Bagi saya, hal paling menyedihkan kala pilpres terakhir bukanlah Nurhadi Aldo gagal melenggang ke istana karena memang sedari awal mereka tidak berambisi pada kekuasaan duniawi. Yang lebih bikin ngilu adalah migrasinya para ustaz (semoga Allah merahmati mereka) jadi makelar politik.
Nyesek sekali rasanya lihat fenomena macam itu. Kalau sekedar punya kecenderungan sih tak apa, kalau sudah kebablasan sampai pengajian isinya cuma kampanye ya runyam. Ada lho, khutbah Jumat yang sampai diinterupsi gara-gara khatibnya terus-terusan orasi politik. Ada.
Untungnya masih tersisa juga yang fokus di keilmuan. Saya bukan model orang yang hidupnya ribet karena melihat orang yang sedikit berbeda langsung dicap sesat. Lha wong aku waé ketok'e rada sesat. Makanya saya juga gak pakai standar muluk-muluk dalam milih pengajian. Penting jelas sanad keilmuannya, baik adabnya, egaliter dan lucu. Lucu adalah ekspresi kecerdasan yang paling menarik. Ustaz yang cuma uring-uringan mungkin memang gak punya stok humor memadai. Perlu didoakan agar segera mendapat hidayah.
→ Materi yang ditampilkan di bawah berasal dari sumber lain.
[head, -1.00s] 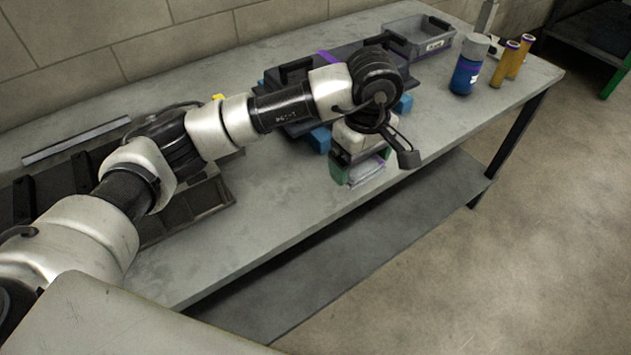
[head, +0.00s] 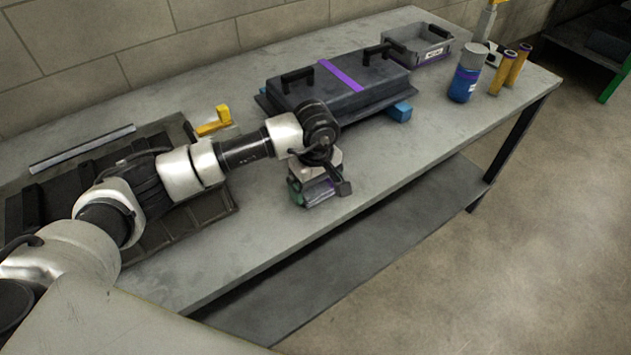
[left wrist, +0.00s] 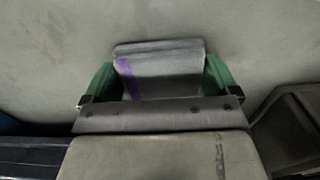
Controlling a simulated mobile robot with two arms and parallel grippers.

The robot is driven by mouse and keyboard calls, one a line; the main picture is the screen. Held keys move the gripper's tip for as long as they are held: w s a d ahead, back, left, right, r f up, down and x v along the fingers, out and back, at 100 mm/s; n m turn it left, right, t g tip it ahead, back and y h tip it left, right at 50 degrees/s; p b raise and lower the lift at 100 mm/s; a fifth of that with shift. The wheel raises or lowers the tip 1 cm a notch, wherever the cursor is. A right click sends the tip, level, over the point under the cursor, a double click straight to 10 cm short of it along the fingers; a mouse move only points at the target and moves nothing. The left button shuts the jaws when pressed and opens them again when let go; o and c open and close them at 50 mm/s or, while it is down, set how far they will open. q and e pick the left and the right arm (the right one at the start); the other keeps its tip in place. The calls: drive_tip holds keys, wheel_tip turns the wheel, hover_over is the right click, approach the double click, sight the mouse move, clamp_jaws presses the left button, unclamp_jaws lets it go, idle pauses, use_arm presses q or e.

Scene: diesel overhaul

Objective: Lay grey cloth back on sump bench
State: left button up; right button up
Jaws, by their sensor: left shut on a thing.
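My left gripper (head: 315,191) is low over the front part of the grey bench top (head: 390,165), near the front edge. In the left wrist view its two green fingers (left wrist: 160,85) are shut on the grey cloth (left wrist: 170,72), a folded pad with a purple stripe. In the head view only a small part of the cloth (head: 321,190) shows below the wrist. I cannot tell whether the cloth touches the bench. My right gripper is not in view.
A dark sump with a purple band (head: 345,80) stands on blue blocks (head: 401,111) behind the gripper. A dark tray (head: 190,205) lies to the left with a yellow-handled tool (head: 213,121) by it. A grey bin (head: 432,50), blue bottle (head: 466,75) and yellow cylinders (head: 511,70) stand at right.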

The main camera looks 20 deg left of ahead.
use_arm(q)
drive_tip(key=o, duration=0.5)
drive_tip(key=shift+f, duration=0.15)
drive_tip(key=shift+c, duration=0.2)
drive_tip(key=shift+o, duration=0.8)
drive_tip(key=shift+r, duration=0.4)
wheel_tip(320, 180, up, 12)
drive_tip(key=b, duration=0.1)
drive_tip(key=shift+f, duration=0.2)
Ngamuk-ngamuk itu nampaknya bid'ah dalam dakwah, jauhilah.
Soal adab cukup jelas, orang yang adabnya buruk gak layak dijadikan rujukan ilmu agama. Ra masuk! Egaliter juga penting, ustaz kemaki otomatis gak masuk radar. Imam Ahmad pernah menegur guru yang duduk di tempat teduh sementara muridnya kepanasan. Begitu saja tak boleh, apalagi minta yang serba mewah. Terakhir, perihal punya keilmuan yang memadai jelas paling penting. Kok kebangeten, ada orang yang gak bisa bahasa Arab, baca Quran belepotan, pengetahuan tentang tarikh amburadul bisa dipanggil ustaz, pengikutnya banyak pula. Terkejut akang, terheran-heran.